The wind is blowing. It’s blowing hard enough that I can hear the bells hanging on the porch.
The trees are still barren with just small buds of green showing. The exceptions are the Magnolia and Tulip trees that have full blooms, now drooping and dripping. The Japanese quince, stiff and thorny, is showing pink.
I walked the dog and I was reluctant to come back into the house. But Yum Yum was wet (her least favourite state) and ready for her treats.
Now, I’m sitting in my room and the rain is tapping on the windows. The big and old trees are swaying slightly against the wind.
I can hear the heater motor and see the fake fire inside my electric stove. Somehow warming.
The cat is sleeping on my bed so there’s no reason to make it up. She has made beautiful swirls in the blankets.
It’s very dim in my room and I don’t want to turn on any lights. I like this gloom and deep shadowed corners that are inviting and welcoming.
I think I will have a cup of tea and a little bit of dark chocolate and slices of the orange sitting in a ramen bowl.

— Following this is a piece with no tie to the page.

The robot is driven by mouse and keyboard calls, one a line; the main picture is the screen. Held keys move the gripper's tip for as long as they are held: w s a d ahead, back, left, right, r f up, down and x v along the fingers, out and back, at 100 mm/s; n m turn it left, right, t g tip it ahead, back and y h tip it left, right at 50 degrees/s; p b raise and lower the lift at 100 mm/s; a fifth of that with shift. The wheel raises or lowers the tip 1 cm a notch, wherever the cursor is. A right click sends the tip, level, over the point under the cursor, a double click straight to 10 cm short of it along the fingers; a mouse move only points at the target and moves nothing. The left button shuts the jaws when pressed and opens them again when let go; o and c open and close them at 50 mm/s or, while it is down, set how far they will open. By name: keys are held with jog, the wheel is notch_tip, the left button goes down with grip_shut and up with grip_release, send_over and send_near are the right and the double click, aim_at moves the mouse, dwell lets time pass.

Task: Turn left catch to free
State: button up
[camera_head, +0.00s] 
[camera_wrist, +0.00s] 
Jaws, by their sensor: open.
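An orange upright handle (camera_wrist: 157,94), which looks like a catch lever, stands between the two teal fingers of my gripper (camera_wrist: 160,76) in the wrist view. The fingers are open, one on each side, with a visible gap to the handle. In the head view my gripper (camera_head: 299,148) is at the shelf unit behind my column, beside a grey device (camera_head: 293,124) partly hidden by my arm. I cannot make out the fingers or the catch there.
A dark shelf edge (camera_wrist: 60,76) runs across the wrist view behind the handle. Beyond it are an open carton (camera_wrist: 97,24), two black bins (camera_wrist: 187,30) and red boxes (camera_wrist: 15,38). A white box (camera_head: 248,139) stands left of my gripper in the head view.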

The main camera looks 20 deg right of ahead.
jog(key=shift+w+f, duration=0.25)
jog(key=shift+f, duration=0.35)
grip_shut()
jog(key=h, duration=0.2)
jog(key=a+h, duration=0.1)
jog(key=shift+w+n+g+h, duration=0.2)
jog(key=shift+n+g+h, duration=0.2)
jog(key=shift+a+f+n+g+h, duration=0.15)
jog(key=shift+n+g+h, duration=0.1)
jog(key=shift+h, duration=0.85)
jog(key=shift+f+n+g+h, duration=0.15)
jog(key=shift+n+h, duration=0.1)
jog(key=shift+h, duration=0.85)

I don’t miss the invasion of the bright rays of the sun that is hiding behind the charcoal clouds as they scud by, pushed along by the wind. There is a brightness in the far distant horizon where the clouds have thinned.
I might even doze a bit today. The gentle pitter and the patter of the rain are the perfect lyric and rhythm that can enduce slumber for any troubled mind.
I’m held in the arms of Portland weather and memories. Let the world go by. I’m not interested.